Thursday, August 31, 2006

The ideological struggle of the 21st century


Bush addressed the American Legion in Salt Lake City today.
His rhetoric about Iraq is not getting less messianic over time: “the battle for Iraq is now central to the ideological struggle of the 21st century.” So how was that vacation, George? Catch a lot of fish? Get a good rest from the ideological struggle?

“Ideological struggle,” by the way, is his new favorite phrase.

He admits that there are “radicalized followers of the Sunni tradition” and “radicalized followers of the Shia tradition,” and “homegrown” terrorists, but insists that these all “form the outlines of a single movement, a worldwide network of radicals that use terror to kill those who stand in the way of their totalitarian ideology. And the unifying feature of this movement, the link that spans sectarian divisions and local grievances, is the rigid conviction that free societies are a threat to their twisted view of Islam.” Also, they’re all secretly controlled by the Trilateral Commission. Because, honestly, what’s a good conspiracy theory without the Trilateral Commission? And Freemasons.

There’s an interesting new twist to The History of the Middle East According to a Man Who Couldn’t Find It on a Map: he’s still saying that religious extremism and terrorism developed in the Middle East because the US (it’s always all about the US, of course) was only interested in apparent stability and calm. Now he says that this was actually the correct policy at the time: “we were fighting the Soviet Union in the Cold War, and it was important to support Middle Eastern governments that rejected communism.”

But that was then. Now it’s democracy time, because democracies are peaceful and “focus on building roads and schools -- not weapons of mass destruction.” I forget, who has the biggest stockpile of WMDs in the world?

Now here’s a sentence that... oh, words fail me: “Dissidents with the freedom to protest around the clock are less likely to blow themselves up during rush hour.”

“Our enemies saw the transformation in Lebanon and set out to destabilize the young democracy.” Again, it’s all about us: “our enemies.”

“I appreciate the troops pledged by France and Italy and other allies for this important international deployment. Together, we’re going to make it clear to the world that foreign forces and terrorists have no place in a free and democratic Lebanon.” Er, except for foreign forces from France and Italy and...

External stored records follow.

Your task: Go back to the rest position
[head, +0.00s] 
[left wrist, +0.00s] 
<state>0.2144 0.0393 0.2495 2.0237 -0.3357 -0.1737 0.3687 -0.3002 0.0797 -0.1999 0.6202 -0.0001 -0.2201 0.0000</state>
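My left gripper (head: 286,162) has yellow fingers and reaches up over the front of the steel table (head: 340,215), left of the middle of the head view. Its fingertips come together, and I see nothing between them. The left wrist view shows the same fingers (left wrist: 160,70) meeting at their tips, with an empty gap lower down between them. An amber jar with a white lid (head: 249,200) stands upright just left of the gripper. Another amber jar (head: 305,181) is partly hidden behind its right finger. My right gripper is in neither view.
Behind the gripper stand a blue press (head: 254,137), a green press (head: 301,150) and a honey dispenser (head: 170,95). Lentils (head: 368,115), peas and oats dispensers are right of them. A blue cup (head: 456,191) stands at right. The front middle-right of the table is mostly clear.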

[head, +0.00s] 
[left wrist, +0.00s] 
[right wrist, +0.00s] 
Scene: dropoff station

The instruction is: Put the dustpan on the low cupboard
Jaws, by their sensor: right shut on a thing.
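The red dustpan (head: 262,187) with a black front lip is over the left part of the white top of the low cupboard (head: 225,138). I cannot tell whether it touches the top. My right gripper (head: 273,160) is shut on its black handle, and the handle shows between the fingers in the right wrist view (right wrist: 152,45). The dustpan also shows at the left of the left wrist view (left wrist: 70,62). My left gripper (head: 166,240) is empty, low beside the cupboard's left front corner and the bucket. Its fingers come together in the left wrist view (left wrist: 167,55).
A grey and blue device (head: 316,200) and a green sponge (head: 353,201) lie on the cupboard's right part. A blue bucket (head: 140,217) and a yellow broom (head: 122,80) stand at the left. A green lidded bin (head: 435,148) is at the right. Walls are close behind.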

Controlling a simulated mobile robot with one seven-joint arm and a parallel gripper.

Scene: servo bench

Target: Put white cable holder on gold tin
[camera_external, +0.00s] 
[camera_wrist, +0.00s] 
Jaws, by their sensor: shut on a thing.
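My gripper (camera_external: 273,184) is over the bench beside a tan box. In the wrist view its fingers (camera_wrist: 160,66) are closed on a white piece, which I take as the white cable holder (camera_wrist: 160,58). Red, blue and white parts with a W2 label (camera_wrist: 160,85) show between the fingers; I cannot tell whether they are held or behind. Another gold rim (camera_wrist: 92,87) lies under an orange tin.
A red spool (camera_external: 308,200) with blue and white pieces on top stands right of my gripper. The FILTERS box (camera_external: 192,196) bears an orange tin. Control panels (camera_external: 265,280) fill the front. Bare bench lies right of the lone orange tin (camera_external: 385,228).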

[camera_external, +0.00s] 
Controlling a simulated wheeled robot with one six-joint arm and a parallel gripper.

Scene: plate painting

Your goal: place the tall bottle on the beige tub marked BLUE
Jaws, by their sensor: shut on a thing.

The terrorists are totally wrong about everything, except when they agree with me, because if you can’t trust bin Laden’s judgment, whose judgment can you trust?:
Here at home we have a choice to make about Iraq. Some politicians look at our efforts in Iraq and see a diversion from the war on terror. That would come as news to Osama bin Laden, who proclaimed that the “third world war is raging” in Iraq. It would come as news to the number two man of al Qaeda, Zawahiri, who has called the struggle in Iraq, quote, “the place for the greatest battle.” It would come as news to the terrorists from Syria, Saudi Arabia, Egypt, Sudan, Libya, Yemen and other countries, who have to come to Iraq to fight the rise of democracy. It’s hard to believe that these terrorists would make long journeys across dangerous borders, endure heavy fighting, or blow themselves up in the streets of Baghdad, for a so-called “diversion.”
Hey, American soldiers went to Iraq because there were supposed to be weapons of mass destruction; Rick went to Casablanca for the waters: people make mistakes, they are misinformed. You’ve never traveled a long distance for a crappy vacation someplace you thought would be fun?

Bush says that until we intervened in the Middle East, it was on a path where “a generation from now, our children will face a region dominated by terrorist states and radical dictators armed with nuclear weapons.” Which may or may not be true, but what an insult to an entire region. As is this: “Or we can stop that from happening, by rallying the world to confront the ideology of hate, and give the people of the Middle East a future of hope.” Note the verb: we are the givers, they the passive receivers. Thus, when he says that freedom is a gift from the Almighty...


(Update: A Tiny Revolution links to video of what I missed by only reading the transcript: “This war will be difficult, this war will be long, and this war will end in the defeat of the terrorists of tola-tera-tera-to-totalitarians.” Banana-fo-fana.)